G. BUSH: Let me tell you something about polls. If you had a president who worries about polls, that means you could have a president who makes decisions based upon the polls. We cannot achieve big goals and accomplish hard things if you're worried about opinion polls. The president that chases the opinion poll is the president that will have failed policy, in my judgment.
I like to tell people I would rather be -- when history looks back, I'd rather be judged as solving problems and being correct, rather than being popular.
KING: As Truman once said.
G. BUSH: Is that what he said?
KING: I think he was the most unpopular president, leaving office, since, I guess, Wilson.
G. BUSH: I will tell you, and that may be true. But his legacy is a strong legacy.
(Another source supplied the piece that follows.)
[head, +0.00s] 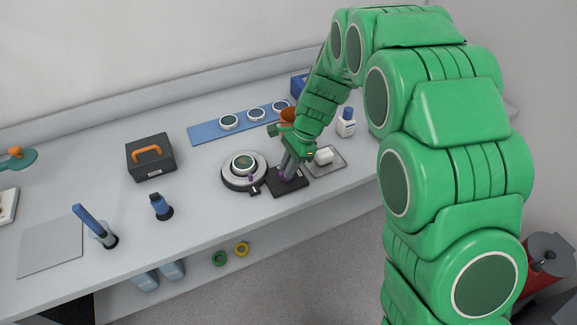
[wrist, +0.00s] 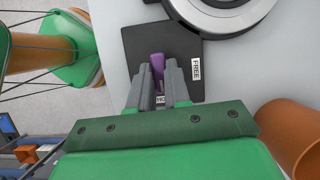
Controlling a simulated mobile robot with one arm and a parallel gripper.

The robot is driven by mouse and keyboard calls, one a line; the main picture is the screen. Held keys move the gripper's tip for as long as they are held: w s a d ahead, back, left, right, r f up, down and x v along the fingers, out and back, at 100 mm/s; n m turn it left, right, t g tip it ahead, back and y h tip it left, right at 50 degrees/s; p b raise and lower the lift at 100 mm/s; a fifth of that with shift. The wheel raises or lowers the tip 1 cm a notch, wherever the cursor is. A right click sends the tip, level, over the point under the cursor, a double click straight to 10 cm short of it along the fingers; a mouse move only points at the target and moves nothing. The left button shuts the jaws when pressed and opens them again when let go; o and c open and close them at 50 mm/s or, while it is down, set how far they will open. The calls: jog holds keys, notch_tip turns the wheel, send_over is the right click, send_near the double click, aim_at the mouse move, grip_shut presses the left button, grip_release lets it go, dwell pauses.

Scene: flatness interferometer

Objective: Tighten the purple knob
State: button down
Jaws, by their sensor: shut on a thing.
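The purple knob (wrist: 157,62) stands on a dark base plate (wrist: 186,48) in the wrist view, between the two grey fingers of my gripper (wrist: 158,75). My gripper is shut on the knob, and the fingers hide much of its sides. A white label reading "FREE" (wrist: 195,69) is on the plate to the right of the knob. A second label is mostly hidden by the fingers. In the head view my gripper (head: 286,170) points down at the dark plate (head: 290,187), beside a round stage (head: 234,180) with a disc on it.
A tray with a white block (head: 324,156) lies right of the plate, with a white bottle (head: 346,124) behind. A blue strip with round discs (head: 204,135) lies behind the stage. A black case (head: 150,164) stands left. An orange cup (wrist: 290,130) is close to my gripper.

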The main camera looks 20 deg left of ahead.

And one of the reasons why I'm able to go to Graceland with Koizumi, Prime Minister Koizumi, is because Harry Truman helped Japan become a democracy. He had faith. And it wasn't an easy decision on his part.
KING: Wouldn't you rather be popular?
G. BUSH: No -- I mean, you know, look --
KING: We all want to be popular.
G. BUSH: You're a guy who relies on ratings. No wonder you're asking about the popularity question.
KING: No, I mean, it's human.
G. BUSH: I've been popular before, as president. And I've been -- people have accepted what I've been doing. Sometimes things go up and down. The best way to lead and the best way to solve problems is to focus on a set of principles. And do what you think is right.